Sunday, March 24, 2013

"I See You"

Many years ago I was on the adventure of my life, driving in a VW van with friends across the Alps, through northern Italy and into southern France. On the Saturday night before Easter, we arrived in the beautiful ancient city of Arles. We parked the van and quickly found a seat in a café in the main square, very eager to observe the holiday crowd doing all the interesting things that crowds do.

Many of the local young men had been drinking heavily throughout the evening, and all around us was noise and mayhem. Suddenly, two men began shouting at one another, and as they grew angrier and angrier the conflict escalated into a right violent fight with lots of flying fists. As they were too drunk to land many blows, they grabbed one another’s shirts and continued the struggle.

Both of the men were completely lost in their anger, and this little episode was surely not meant to have a peaceful outcome, but then something quite extraordinary happened. One of the men happened to glance into the eyes of the other, and then amidst the struggling, he kept looking. His opponent could comprehend that the other man was actually seeing him for the first time---not as an enemy but as another person. At once both men looked deeply at each other, they held the gaze, smiled, gave up their struggle and began to dance together in one another's arms. Yes, dancing together in one another's arms!!

In the whole of my life I will never forget this, and it is not only because we were saved one bloody fistfight on an Easter evening that I remember this so clearly, but also because this is such a grand metaphor of how life can be. When we actually SEE one another as fellow human beings, then our apparent differences look a lot different. We can have wildly divergent life’s opinions, be of different ethnicities, have opposite views of politics and have no language or culture in common, but we can surely SEE one another despite all that.

There is a beautiful greeting in the Zulu language: “Sawubona.” It means “I see you,” but this lovely phrase is not meant only in the common way of, “Oh, there is a body standing there,” but “I SEE you in all your humanness and in our commonality as people.” When we see another in this way, we are seeing the essence and we are not being distracted by all the distinctions. When we have this clear vision, we allow our recognition of the oneness of all things to be sustained. We hold this truth to be self-evident---that there is only one thing here, and when we SEE, that is what we see.

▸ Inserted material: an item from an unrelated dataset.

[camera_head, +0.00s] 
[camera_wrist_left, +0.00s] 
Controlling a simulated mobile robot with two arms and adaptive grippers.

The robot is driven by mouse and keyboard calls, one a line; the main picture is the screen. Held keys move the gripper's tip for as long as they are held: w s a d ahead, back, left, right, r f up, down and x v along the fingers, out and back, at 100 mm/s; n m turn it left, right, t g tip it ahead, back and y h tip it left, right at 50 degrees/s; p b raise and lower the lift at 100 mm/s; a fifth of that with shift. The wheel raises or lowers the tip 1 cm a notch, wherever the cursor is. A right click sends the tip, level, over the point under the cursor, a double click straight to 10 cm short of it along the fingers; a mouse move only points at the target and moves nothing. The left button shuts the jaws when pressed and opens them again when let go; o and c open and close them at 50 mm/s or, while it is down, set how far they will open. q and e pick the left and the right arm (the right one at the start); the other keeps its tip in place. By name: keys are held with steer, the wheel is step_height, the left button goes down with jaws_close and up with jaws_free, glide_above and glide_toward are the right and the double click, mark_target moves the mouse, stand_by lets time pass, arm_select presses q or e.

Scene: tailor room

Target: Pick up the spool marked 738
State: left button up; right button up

“Namaste” is another lovely greeting that exemplifies what I am pointing to. This is a greeting used in India; the word comes from Sanskrit and is a combination of “nama” and “te.” "Nama" means to bow, make reverential salutation or have adoration for, and “te” means “to you.” Its deeper meaning is “the god in me bows to the god in you,” and the greeting is done with the two palms brought together in front of one’s heart to symbolize the oneness. How wonderful a way to greet and be greeted and how brilliant a reflection of the way things really are!

As noble and as inspiring as these customs are, clearly we need reminders of this nobility as we move through our lives in day to day existence. We are constantly coming into contact with people with whom we wildly disagree, people who we feel are getting it totally wrong, and we sense the need in ourselves to make them see their wrongness. It may well be that at some level for us all these people are getting it wrong, but where is our attention directed? Are we seeing only our disagreements, or are we truly able to SEE them as non-different from ourselves?

When we observe a passenger at the railway office shouting and cursing at the employee because the train was late, we can be pretty sure that the passenger has lost sight of what really matters. If, however, we can see the evidence of loving support, respectful relating and gracious kindness---even in the midst of grand disagreement---then we can be equally certain that the important things are being acknowledged.

As with all things, it is a choice we have. No outer circumstance can force us to forget our commonality; we decide that for ourselves. As for myself, I know for sure that I want a life that is filled with joy and peace and which finds the end to conflict. Only by each of us making that choice in each moment and in each encounter will the war-ravaged world we live in change for the better. Hmm, better to dance than fight, wouldn’t you say!